* [Supplied data]:

※ ※ ※

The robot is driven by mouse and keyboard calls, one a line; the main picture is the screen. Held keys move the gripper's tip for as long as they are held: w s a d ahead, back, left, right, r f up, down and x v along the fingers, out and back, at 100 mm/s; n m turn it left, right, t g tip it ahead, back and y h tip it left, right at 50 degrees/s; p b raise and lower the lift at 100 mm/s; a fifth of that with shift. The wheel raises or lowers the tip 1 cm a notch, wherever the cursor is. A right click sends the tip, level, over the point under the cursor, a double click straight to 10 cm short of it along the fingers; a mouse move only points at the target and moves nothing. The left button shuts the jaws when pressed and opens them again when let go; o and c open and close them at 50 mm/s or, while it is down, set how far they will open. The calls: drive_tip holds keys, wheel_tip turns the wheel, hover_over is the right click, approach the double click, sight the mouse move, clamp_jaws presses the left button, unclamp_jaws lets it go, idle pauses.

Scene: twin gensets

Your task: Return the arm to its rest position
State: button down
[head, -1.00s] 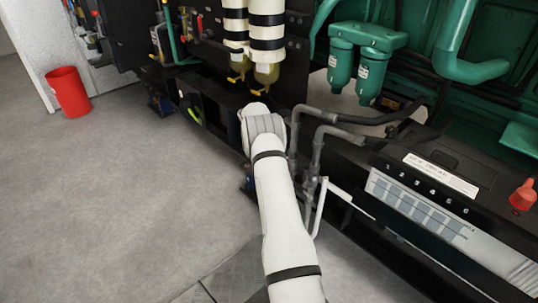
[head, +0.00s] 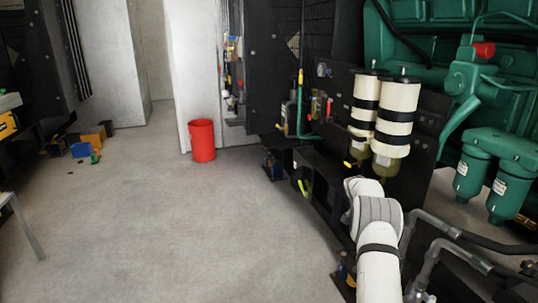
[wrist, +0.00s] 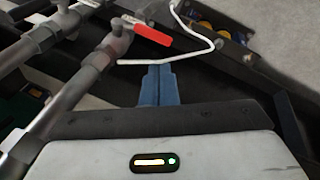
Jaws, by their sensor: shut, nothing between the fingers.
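My white arm (head: 378,235) reaches up from the bottom right of the head view, in front of the black genset frame. The arm hides my gripper in the head view. In the wrist view my gripper (wrist: 157,72) shows as two blue fingers pressed together, with nothing between them. The fingers point toward a thin white tube (wrist: 160,62) and a dark frame. I cannot tell whether they touch either. A grey pipe with a red-handled valve (wrist: 152,34) lies just beyond and to the left of the fingertips.
Two white-and-black filter cylinders (head: 396,115) and green canisters (head: 512,175) stand close to the arm. Grey pipes (head: 440,225) run at its right. A red bin (head: 202,140) stands by the wall. Small coloured boxes (head: 82,148) lie at far left. The floor between is open.

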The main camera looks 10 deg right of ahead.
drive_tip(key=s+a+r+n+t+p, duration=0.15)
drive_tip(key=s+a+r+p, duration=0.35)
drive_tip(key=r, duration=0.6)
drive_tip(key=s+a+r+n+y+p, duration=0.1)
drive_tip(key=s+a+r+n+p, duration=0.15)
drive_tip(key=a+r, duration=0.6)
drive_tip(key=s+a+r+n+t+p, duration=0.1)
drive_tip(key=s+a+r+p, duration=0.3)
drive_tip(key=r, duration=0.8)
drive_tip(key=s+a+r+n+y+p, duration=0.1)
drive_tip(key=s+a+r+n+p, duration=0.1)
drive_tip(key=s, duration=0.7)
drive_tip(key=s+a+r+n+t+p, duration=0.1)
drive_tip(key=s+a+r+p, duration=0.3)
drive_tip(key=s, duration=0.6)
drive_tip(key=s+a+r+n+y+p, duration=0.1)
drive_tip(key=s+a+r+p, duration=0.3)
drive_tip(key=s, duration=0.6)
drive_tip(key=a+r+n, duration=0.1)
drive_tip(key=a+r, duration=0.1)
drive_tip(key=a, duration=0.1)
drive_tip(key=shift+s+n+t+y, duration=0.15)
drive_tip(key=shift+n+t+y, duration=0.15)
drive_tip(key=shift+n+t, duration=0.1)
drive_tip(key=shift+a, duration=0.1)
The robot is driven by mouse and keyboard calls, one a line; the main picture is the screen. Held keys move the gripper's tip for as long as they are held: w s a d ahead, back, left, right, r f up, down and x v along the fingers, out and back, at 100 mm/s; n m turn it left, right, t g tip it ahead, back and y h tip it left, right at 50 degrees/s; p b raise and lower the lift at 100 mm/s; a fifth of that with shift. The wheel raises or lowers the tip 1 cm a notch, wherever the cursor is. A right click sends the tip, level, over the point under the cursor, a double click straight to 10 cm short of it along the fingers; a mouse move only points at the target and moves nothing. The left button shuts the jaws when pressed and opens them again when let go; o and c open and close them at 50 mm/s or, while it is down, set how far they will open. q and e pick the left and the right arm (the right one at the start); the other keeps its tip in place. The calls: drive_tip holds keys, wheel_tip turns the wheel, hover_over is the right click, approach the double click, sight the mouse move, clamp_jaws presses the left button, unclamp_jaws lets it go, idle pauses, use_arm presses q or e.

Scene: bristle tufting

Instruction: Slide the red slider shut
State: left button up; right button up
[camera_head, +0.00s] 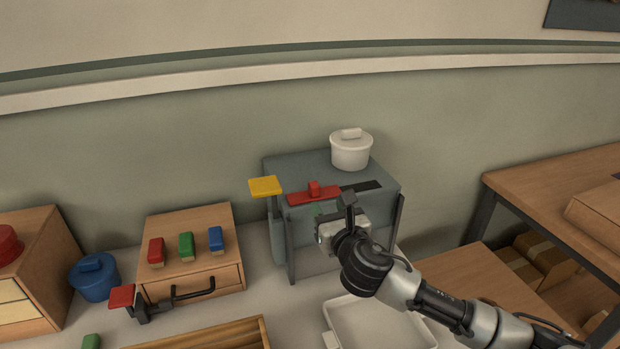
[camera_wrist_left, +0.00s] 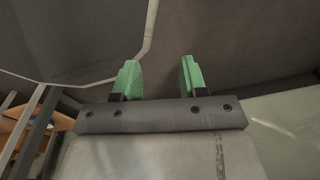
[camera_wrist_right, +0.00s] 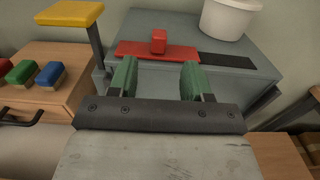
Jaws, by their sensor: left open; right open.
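The red slider (camera_head: 300,197) is a flat red plate with a small red knob (camera_head: 314,188) on top of the grey machine (camera_head: 300,164). A dark slot (camera_head: 361,186) shows to the right of the plate. My right gripper (camera_head: 334,209) is in front of the machine, near the slider. In the right wrist view the open green fingers (camera_wrist_right: 158,78) point toward the red plate (camera_wrist_right: 135,50), with the knob (camera_wrist_right: 158,41) beyond and between them; nothing is held. My left gripper (camera_wrist_left: 157,78) is open and empty in the left wrist view, and is not in the head view.
A white lidded pot (camera_head: 351,152) stands on the machine's back right. A yellow plate (camera_head: 265,186) stands on a post at its left. A wooden box (camera_head: 200,225) holds red, green and blue blocks. A white tray (camera_head: 340,312) lies in front.

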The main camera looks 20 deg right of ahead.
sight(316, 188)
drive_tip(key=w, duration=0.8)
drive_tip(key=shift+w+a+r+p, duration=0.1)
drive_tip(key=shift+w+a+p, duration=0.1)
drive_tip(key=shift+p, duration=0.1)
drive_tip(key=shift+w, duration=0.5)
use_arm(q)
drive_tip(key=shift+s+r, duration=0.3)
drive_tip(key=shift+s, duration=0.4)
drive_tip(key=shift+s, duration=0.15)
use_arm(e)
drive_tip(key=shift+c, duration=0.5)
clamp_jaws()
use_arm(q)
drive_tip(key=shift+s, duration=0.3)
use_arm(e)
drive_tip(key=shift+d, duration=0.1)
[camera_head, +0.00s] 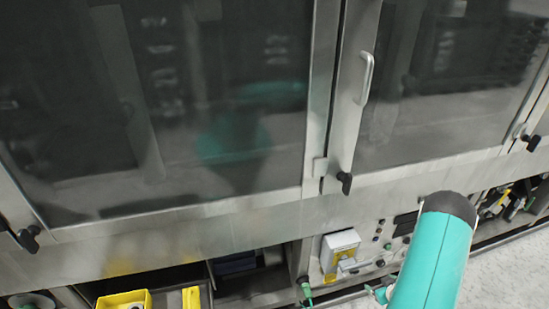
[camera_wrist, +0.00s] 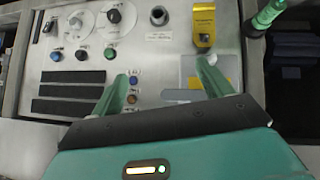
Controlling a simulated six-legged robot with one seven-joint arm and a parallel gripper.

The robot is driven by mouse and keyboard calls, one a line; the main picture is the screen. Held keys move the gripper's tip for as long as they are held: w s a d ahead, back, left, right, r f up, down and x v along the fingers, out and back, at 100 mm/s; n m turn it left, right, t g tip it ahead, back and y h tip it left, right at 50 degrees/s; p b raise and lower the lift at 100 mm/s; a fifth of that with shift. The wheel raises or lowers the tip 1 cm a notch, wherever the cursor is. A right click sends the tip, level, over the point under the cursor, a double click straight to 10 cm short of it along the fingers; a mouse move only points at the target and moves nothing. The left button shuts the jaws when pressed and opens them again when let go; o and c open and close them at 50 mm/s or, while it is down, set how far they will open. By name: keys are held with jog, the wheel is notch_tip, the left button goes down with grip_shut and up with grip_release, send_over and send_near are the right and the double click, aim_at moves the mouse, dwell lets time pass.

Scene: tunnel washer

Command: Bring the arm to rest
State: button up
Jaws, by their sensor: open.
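My gripper (camera_wrist: 162,82) shows in the wrist view with its two green fingers spread apart and nothing between them. Its fingertips are over the grey control panel (camera_wrist: 152,65); whether they touch it I cannot tell. A yellow padlock-like piece (camera_wrist: 204,24) is on the panel, close to the right finger. Knobs and buttons (camera_wrist: 113,15) sit at the panel's upper left.
The washer's large glass doors (camera_head: 200,110) fill the head view, with a metal handle (camera_head: 366,78) and black latches (camera_head: 345,183). A yellow bin (camera_head: 124,299) stands at the lower left. A green-tipped stick (camera_wrist: 268,14) is right of the panel. Pale floor (camera_head: 510,270) lies at right.

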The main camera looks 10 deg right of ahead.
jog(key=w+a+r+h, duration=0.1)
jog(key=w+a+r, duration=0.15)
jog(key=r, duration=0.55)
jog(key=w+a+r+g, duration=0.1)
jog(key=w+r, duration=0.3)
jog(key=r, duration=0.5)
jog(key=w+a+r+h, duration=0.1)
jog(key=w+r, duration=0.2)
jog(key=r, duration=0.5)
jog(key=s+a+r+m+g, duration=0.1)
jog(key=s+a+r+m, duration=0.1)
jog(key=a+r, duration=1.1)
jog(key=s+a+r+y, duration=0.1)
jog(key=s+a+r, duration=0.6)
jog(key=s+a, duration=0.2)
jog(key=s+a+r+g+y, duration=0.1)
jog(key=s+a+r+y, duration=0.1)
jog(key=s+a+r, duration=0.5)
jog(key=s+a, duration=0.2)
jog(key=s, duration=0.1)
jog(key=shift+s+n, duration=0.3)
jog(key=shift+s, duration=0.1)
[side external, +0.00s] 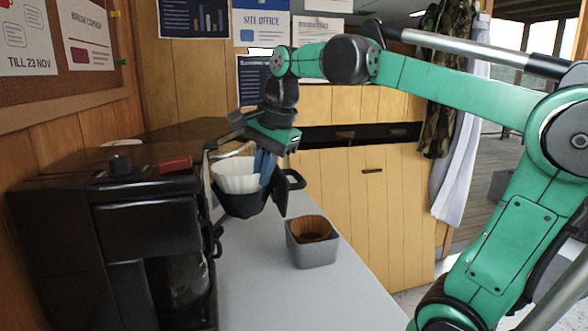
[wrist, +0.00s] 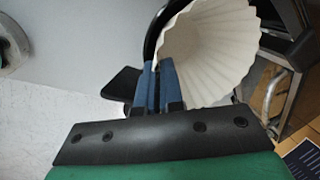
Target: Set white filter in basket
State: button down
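The white filter (side external: 237,177) is a pleated paper cup. It sits in the mouth of the black basket (side external: 240,203), with its upper part above the rim; how deep it sits is hidden. My gripper (side external: 264,172) points down at the filter's right side, with its blue fingers close together at the filter's wall. In the wrist view my fingers (wrist: 157,68) are nearly together with the edge of the filter (wrist: 212,52) between them. The dark curved rim of the basket (wrist: 152,35) shows behind the filter there.
A black coffee machine (side external: 150,225) stands to the left of the basket. A grey square holder (side external: 313,253) with brown filters (side external: 311,228) stands on the grey counter (side external: 270,295) to the right. The counter's front is clear. A wooden wall is behind.

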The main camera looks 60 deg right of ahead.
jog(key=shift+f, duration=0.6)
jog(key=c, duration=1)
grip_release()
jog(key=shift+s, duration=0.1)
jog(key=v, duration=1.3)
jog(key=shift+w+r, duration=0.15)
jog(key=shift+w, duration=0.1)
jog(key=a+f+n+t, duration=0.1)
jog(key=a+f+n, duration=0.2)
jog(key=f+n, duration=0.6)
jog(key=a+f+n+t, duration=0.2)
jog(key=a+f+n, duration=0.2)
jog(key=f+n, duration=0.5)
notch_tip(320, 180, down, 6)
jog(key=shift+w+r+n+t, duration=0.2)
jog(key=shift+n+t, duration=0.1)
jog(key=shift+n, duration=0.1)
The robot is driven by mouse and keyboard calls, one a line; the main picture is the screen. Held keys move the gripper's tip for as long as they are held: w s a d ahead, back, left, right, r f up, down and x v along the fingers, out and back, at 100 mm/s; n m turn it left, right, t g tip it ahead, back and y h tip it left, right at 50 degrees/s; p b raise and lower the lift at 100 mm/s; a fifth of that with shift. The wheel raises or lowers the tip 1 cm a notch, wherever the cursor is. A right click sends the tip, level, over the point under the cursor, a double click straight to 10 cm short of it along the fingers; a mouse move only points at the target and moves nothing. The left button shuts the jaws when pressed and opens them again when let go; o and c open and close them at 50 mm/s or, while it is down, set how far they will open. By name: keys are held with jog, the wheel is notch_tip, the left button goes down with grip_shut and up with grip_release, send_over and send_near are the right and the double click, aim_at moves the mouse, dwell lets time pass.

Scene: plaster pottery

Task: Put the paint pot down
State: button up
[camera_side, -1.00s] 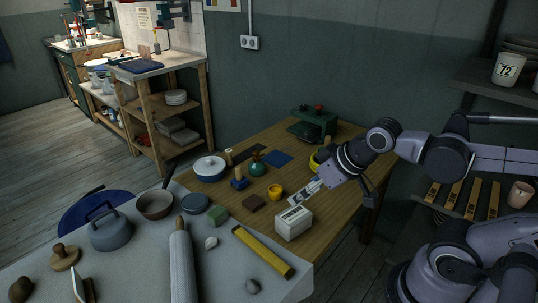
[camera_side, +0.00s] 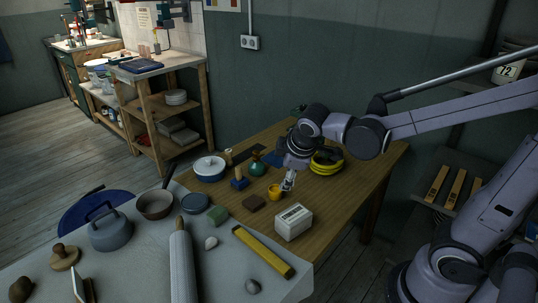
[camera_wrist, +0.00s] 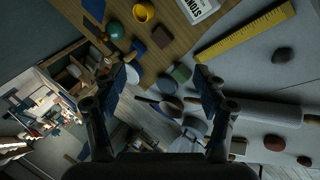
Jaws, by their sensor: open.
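A small yellow pot (camera_side: 274,191), which I take as the paint pot, stands upright on the wooden table. My gripper (camera_side: 288,187) is pointing down just to its right in the side view, open and empty. I cannot tell from the side view whether a finger touches the pot. In the wrist view the yellow pot (camera_wrist: 143,11) shows at the top edge, outside the space between the open fingers of my gripper (camera_wrist: 166,78).
Close by are a brown block (camera_side: 254,202), a blue stamp-like piece (camera_side: 239,182), a green round bottle (camera_side: 257,167) and a white labelled box (camera_side: 293,222). A yellow ringed object (camera_side: 325,168) lies behind my gripper. Bare wood shows at the table's right (camera_side: 365,178).

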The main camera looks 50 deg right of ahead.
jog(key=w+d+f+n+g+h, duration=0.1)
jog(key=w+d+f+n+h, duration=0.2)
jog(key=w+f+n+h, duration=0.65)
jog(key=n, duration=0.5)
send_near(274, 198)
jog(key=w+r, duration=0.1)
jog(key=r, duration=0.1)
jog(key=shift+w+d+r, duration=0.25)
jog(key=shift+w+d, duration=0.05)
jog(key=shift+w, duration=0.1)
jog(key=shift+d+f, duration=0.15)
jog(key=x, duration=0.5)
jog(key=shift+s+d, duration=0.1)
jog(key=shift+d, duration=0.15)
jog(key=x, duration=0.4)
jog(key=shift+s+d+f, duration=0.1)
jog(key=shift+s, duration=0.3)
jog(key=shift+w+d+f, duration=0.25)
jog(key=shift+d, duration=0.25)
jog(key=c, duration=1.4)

※ ※ ※

Lines that hold the word "rest" are the ones to return, every one of them.

* [Full response]:
Your task: Return the arm to its rest position
Command: Bring the arm to rest

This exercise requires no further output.